AURORA, Colo. — Transforming into Disney princesses, Jedis, and superheroes are just a normal part of the job for the volunteers who make up the group called Truly Make Believe. They try to get into character at least once a month and spend time with children battling life-threatening illnesses.
“I think when you do it, you get addicted to it because you see the impact you can have on other people’s lives,” said Rachel Oehlert.
She began the group four years ago after struggling with dyslexia and dysgraphia.
“I decided I would dress up as Belle and go to libraries by myself and read to kids because I love acting, and I decided that was the best way to overcome my own insecurities and really push myself,” said Oehlert. “I think it’s good to push yourself out of your comfort zone and try to impact other people while doing it.”
The group is comprised of about 10 to 15 people. They all cover their own expenses for their characters. Costumes cost about $250, along with wigs, make-up, shoes, and other accessories.
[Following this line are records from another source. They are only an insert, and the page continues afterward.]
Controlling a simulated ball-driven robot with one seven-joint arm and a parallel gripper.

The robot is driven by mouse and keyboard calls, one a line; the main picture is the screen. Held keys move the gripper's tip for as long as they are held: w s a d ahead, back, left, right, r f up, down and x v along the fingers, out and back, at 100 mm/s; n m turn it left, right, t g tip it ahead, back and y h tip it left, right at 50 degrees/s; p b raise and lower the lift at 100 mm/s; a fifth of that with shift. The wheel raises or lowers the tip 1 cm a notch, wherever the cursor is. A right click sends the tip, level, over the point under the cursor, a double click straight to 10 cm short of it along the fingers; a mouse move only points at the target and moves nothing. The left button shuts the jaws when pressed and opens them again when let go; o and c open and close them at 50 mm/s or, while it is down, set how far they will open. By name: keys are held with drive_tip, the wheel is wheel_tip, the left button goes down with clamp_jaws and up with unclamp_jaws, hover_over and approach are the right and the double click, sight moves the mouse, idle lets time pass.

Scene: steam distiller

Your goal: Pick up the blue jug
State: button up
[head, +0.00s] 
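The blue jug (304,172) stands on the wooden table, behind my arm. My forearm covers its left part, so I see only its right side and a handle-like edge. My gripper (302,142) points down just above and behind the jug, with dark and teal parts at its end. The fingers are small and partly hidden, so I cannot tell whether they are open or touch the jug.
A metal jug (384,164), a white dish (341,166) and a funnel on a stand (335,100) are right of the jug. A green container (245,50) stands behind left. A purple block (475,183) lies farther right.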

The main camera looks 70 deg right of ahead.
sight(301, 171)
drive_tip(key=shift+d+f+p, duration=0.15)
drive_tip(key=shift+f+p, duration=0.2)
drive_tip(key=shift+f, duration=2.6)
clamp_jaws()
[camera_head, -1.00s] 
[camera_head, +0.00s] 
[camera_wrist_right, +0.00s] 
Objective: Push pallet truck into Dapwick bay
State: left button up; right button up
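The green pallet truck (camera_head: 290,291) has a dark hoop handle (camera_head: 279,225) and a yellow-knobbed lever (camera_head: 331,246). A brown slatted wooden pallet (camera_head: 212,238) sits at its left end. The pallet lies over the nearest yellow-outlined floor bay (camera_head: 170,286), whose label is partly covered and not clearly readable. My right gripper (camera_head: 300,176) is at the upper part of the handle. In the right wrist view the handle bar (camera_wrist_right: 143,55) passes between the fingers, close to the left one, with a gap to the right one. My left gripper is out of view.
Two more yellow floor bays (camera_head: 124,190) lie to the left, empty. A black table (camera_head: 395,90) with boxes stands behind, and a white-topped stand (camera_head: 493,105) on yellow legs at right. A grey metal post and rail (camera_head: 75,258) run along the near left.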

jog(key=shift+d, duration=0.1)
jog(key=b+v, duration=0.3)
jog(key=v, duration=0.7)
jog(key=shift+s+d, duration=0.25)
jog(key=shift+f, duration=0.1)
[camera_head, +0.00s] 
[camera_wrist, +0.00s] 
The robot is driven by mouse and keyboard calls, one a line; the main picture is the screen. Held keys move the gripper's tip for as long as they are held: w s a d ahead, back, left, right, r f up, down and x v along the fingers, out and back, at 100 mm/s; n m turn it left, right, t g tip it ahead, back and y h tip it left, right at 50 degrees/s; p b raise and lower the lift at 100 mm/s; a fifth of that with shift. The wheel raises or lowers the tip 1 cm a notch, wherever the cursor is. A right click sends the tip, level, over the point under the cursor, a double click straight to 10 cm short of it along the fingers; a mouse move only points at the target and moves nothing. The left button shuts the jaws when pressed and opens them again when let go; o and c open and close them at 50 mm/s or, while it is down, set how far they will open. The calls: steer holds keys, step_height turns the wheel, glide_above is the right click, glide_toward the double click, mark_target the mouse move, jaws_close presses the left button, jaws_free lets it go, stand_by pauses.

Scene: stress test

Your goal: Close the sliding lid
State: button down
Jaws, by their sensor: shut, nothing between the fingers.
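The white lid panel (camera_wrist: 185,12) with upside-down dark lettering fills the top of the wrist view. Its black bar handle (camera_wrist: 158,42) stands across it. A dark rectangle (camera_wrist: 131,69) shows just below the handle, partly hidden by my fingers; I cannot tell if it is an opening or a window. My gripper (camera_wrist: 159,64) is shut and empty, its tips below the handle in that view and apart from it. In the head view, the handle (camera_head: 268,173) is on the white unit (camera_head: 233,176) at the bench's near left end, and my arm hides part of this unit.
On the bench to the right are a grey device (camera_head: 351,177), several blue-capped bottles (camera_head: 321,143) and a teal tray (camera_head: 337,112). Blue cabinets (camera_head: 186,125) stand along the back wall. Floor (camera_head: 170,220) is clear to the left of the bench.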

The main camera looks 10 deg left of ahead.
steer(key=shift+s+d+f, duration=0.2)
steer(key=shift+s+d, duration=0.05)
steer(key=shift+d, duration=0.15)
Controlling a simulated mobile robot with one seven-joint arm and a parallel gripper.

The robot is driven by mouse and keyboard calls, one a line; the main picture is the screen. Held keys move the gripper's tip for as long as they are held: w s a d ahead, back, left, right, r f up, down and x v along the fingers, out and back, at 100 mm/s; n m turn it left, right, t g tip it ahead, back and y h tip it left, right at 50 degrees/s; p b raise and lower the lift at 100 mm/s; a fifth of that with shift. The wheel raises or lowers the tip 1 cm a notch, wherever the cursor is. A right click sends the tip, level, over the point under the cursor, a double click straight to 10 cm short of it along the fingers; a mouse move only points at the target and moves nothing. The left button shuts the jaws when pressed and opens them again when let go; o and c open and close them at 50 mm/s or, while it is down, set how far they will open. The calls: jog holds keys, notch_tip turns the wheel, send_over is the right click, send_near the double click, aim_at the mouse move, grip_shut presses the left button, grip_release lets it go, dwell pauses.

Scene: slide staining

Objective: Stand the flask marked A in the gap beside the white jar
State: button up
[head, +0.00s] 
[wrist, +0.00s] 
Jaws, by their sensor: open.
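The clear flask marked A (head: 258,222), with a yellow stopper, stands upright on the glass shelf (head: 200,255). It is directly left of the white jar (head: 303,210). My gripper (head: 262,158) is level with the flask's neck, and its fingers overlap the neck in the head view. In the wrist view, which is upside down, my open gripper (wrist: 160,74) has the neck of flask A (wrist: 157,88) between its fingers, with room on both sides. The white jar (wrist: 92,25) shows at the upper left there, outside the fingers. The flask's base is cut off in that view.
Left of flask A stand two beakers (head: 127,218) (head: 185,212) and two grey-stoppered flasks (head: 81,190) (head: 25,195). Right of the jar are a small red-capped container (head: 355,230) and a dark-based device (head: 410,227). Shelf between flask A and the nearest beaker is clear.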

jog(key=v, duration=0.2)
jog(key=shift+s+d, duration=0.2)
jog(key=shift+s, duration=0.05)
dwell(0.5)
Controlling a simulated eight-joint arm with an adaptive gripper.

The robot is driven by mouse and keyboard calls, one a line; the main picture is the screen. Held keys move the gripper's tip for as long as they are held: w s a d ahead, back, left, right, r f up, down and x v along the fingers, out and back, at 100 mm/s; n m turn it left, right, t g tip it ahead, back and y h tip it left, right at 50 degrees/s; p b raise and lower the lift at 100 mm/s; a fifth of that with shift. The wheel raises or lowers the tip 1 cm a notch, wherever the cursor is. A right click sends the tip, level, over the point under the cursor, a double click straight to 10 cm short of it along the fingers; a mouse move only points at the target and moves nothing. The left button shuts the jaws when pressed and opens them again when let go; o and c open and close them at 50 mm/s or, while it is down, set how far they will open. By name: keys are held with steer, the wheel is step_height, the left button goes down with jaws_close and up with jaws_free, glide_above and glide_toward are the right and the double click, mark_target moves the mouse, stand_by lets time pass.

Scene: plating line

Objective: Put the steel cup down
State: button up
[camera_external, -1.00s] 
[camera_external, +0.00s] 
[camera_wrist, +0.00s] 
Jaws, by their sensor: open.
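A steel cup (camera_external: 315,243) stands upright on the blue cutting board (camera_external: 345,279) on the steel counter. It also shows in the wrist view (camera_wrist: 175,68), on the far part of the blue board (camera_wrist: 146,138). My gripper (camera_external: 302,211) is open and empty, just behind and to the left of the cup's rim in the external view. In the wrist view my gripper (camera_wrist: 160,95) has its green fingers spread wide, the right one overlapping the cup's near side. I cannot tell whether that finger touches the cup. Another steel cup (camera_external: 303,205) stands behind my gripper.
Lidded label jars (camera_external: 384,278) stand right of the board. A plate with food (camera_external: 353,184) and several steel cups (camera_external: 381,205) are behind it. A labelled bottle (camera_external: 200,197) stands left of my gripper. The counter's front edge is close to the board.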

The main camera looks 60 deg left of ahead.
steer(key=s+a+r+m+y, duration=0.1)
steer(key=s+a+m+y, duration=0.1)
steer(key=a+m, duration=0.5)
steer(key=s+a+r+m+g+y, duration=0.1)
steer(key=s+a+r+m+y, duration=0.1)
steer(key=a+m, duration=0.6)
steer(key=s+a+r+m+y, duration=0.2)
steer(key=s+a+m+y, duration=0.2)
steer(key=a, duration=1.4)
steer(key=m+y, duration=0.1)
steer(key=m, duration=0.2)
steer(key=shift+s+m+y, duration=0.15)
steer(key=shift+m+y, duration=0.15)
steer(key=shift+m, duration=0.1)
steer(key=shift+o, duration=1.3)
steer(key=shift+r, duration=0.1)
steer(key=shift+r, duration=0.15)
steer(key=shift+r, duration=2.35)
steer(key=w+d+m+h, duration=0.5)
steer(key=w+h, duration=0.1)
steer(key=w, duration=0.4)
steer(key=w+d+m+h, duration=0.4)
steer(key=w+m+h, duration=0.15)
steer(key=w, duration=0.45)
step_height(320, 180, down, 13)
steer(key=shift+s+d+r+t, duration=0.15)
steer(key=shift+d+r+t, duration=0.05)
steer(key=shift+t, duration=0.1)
“We try to do it at least once a month. But we all work. We’re either working full time or we are in school,” said Oehlert.
For the volunteers, it can be a struggle to stay positive.
“You walk into situations and you want to fix it, but you can’t. You have to have a specific drive in you because it’s tough,” said Oehlert. “You’re exposed to a lot of stuff; you walk into a lot of situations that normally you wouldn’t have.”
Even with the hardships, she said it’s worth it because of the smiles they see when they enter a room.
“We just want to make people happy, and that’s why it continues to grow. We see more and more opportunities to reach out to people and provide that escape,” said Oehlert.